If you went across and may be selected the Type tool, you can see that the control palette now completely shifts and gives you options to control your type. Now this is broken down into two separate items. The Character options at the top and the Paragraph options here at the bottom. Now the reason I am showing you this is just like the main preferences we set up, if we have no documents opened at this point in time, and we make changes to the control palette selection here, again that will remain from this point on. The first thing I want to remove here is Hyphenation by default. So if I go ahead and turn that off, that will never appear until we tell it to. So we have control over Hyphenation rather than InDesign switching that the other way around. Now that I have selected, let's come back across to the main selection tool, and then come across to the palettes on the right hand side where we want to make a few changes. Now the default palette that's visible here is the Pages palette, and we want to make one change in this before we start moving them around.
If you come up to the flyout menu here the top of the pages palette, and there is one of these for almost every palette inside of InDesign. Come down to where it says Palette Options. Now the reason we are doing this, is when we open a document, it's divided into two sections. You have Master pages, and you have Regular pages, and they appear at the top and the bottom respectively. The icon that shows up for a page is round about half an inch in height. So it sits here in the center of the page's palette. Below that you have pages two and three and then pages four and five and everything else almost is kind of lost down here, and you have scroll around to find them. The same applies with the master pages. You get one or two pages in here, and there's not really enough room until you have to start scrolling around.
Well the palette options allows you to change that by making the icons all Small. So the pages icon will now be about a quarter of the size they were. The master page is the same, and turn off the Show Vertically options, that now means that the pages will preview from side to side, and that doesn't mean in this default area you can view about 20 pages in one go, instead of just three. So that's definitely one you want to check as a main preference. Now click OK to exit that. You will notice there are couple of palettes stored here inside this cluster as well. If you click on the Layers palette or the Info palette, they're all brought to the front as you click on them. The pages and layers are a couple of things that we may use simultaneously throughout the training. We don't want to have to keep flicking back and forth between them.

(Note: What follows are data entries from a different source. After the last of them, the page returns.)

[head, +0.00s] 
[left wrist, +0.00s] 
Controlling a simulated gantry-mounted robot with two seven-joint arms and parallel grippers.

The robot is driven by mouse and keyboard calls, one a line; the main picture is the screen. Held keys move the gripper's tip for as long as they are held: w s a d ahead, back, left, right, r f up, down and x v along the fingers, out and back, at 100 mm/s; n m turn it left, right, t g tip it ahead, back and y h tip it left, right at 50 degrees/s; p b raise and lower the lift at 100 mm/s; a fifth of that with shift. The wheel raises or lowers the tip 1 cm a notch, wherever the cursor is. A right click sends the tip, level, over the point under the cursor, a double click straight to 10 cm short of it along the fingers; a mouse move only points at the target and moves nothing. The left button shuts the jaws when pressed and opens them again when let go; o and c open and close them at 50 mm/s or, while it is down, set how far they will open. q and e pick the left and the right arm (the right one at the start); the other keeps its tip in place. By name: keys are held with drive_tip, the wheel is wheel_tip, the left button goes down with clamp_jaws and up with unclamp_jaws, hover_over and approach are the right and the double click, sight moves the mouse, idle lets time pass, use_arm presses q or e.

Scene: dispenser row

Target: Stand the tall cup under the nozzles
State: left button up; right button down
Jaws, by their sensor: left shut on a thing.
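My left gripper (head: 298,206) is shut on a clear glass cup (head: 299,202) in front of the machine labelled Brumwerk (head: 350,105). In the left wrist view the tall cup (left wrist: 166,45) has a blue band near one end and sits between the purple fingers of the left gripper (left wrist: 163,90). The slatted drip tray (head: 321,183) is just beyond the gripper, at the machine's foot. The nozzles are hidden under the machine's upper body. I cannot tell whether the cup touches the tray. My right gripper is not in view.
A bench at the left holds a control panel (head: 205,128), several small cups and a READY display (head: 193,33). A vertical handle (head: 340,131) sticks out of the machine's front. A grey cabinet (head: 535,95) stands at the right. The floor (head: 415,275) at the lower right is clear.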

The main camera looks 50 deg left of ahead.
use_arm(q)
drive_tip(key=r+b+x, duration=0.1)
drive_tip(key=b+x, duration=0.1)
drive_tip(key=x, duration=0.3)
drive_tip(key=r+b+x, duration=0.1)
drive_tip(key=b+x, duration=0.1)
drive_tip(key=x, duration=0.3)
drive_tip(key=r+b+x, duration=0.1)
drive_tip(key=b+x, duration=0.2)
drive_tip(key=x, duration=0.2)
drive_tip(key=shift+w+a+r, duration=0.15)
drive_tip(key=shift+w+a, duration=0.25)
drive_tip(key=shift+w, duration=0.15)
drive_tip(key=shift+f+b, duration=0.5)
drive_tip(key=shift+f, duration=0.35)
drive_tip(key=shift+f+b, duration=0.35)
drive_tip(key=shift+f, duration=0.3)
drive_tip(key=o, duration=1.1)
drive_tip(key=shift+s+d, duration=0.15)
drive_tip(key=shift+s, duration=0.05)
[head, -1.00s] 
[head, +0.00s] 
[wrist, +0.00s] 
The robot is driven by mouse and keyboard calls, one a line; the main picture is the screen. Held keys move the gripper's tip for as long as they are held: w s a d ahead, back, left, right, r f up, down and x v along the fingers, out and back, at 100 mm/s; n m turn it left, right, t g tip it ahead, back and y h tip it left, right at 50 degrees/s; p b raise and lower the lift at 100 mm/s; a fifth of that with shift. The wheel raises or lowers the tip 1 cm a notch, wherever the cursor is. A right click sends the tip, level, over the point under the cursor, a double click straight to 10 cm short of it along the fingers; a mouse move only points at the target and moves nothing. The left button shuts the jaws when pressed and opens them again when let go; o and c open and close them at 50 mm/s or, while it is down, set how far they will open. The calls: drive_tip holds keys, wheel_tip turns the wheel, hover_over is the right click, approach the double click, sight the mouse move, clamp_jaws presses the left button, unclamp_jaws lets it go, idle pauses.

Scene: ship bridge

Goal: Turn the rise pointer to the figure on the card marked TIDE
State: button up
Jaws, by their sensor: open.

Well, what we'll do instead, is click on the word layers, and drag that palette out on to its own. And you can see it's very easy to do, and this how you start customizing your workspace. So I am going to click back on to pages here, and leave that selected in the foreground, because I want that to be always visible. The layers are currently standing out here on its own. Let's make a couple of other changes over here on the right hand side. We have got the Object Styles Palette over here. Let's click to expand that. Below there we have Paragraph Styles, Character Styles, and then Swatches, which is kind of a color selection thing and shouldn't really be inside the styles. If we go down to the lower right hand side you can indeed see the Stroke, Color, Transparency and Gradient palettes, and these are effectively the color options. So what we can do is, we can take Swatches here and simply drag it from one palette cluster, straight down into another, and that now stores it inside this lower area. So all of the color palettes are here. All of the style palettes are here, including the new objects styles, and layers is now set out on its own.
What do we want to with that? Well, instead of having this palette floating around on screen, it is possible to get this wonderful sliding in and sliding out option that the palettes have here on the right, over here on the left. There's a lot of empty space here that we could reuse by placing palettes in a different location. Now all you have to do is take the Word Layers. Now don't pick up the gray bar at the top. Lot of people do that and pull this down, stick it at the side of the screen, and it doesn't actually go anywhere. You must take the word layers to pull the tab off the palette, and notice as you drag towards the very edge of the screen, it will snap into a vertical palette that can now be clicked on to expand, and clicked on again to contract. Now I am just going to slide it up by clicking in the gray area so it snaps up there below the Tools palette, and even drag the bottom section down here just to expand its height, and then open it up again. What we are going to do, is put a couple of extra palettes inside here as well. Things that we might need fast and easy access to.
Now all of the palettes are stored under the Window menu. And the first one we going to go down and choose is Links. Always handy when we are looking at images and graphics that have been placed into InDesign. Now again, just select the word Links, and this time drag it over into the Layers cluster that will be stored over there on the left hand side. Let's go back up to the Window menu, and come down to the Text Wrap option, and do exactly the same. Take that palette, drag its name over into the cluster on the left, and now we've stored three separate palettes in this one location. Now make sure the layer is the top most selected item, bring it to the foreground, and then we'll just click it again to collapse it off the left hand side.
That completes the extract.